## STATED PROBLEM
Whenever a line contains the string "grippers", copy it out of the entries.

## INPUT FOR THIS TASK

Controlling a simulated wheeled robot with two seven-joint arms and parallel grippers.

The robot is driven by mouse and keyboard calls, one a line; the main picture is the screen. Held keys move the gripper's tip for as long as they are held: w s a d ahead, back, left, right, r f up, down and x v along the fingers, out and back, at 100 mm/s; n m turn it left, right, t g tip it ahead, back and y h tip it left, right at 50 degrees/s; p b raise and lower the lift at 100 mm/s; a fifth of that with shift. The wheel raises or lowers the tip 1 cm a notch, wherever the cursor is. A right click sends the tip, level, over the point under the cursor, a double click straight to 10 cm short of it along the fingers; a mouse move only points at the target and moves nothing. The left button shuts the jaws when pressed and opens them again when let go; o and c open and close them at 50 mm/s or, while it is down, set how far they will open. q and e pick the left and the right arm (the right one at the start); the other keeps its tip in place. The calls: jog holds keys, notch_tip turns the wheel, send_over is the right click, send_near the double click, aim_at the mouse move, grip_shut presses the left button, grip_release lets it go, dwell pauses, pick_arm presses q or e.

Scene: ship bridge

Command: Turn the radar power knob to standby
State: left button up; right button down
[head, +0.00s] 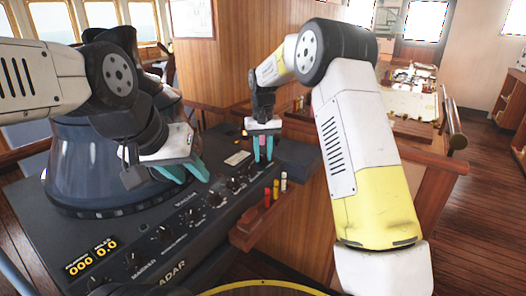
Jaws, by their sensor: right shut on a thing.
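The dark radar console (108,232) has a row of small black knobs along its front edge, among them a knob (215,199) near the middle. I cannot tell which one is the radar power knob, nor read its setting. My right gripper (263,157) points down over the far right part of the console. Its teal fingers are shut on a small pink thing (263,143), whose lower end I cannot make out. My left gripper (195,180) is above the console's middle, behind the knob row. Its teal fingers are apart, with nothing seen between them.
A wooden ledge (246,238) at the console's front right holds red, yellow and white marker-like sticks (275,190). A large dark round housing (100,180) stands on the left of the console. A chart table (410,100) with a wooden rail is at the back right. Wooden floor lies open at right.

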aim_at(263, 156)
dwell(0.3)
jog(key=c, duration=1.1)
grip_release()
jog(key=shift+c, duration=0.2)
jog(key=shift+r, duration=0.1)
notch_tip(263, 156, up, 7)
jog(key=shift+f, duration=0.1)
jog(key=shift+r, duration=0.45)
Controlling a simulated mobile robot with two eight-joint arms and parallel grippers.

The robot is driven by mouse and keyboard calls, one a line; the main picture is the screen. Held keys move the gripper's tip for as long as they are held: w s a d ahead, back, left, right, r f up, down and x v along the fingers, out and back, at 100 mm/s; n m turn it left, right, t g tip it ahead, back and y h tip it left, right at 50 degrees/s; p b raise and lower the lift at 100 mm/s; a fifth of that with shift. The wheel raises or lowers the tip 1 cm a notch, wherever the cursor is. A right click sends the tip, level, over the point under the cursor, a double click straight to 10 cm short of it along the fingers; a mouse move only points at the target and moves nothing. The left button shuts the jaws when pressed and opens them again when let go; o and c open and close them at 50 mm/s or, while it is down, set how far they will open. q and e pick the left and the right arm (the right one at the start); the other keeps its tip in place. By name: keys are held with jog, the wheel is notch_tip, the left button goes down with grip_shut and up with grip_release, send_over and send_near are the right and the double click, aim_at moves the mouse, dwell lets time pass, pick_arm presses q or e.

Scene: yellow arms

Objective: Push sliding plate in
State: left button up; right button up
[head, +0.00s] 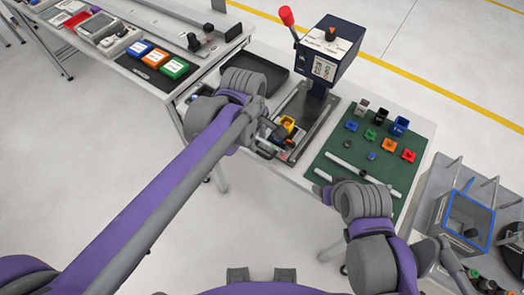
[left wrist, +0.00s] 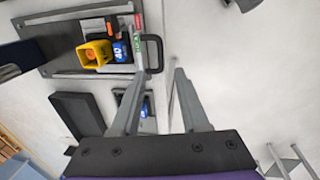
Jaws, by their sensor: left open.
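The sliding plate (left wrist: 105,62) lies on the base of the dark blue press (head: 328,55). It carries a yellow block (left wrist: 93,53) and a blue part (left wrist: 121,50), and its dark U-shaped handle (left wrist: 158,54) sticks out at the front. In the head view, the handle (head: 267,152) shows beside my left gripper (head: 268,126). In the left wrist view, my left gripper (left wrist: 161,71) is open, with its fingertips near the handle end; I cannot tell if they touch it. My right gripper (head: 321,190) is near the green mat's front edge, and its jaw state is unclear.
The green mat (head: 338,150) right of the press holds several coloured parts and two white rods. A black tray (head: 254,74) lies behind my left arm. Another table with bins (head: 165,62) is at the left. A grey cart (head: 435,215) stands at the right.

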## PROBLEM SOLUTION
Controlling a simulated wheeled robot with two seven-joint arms and parallel grippers.
Controlling a simulated mobile robot with two eight-joint arms and parallel grippers.

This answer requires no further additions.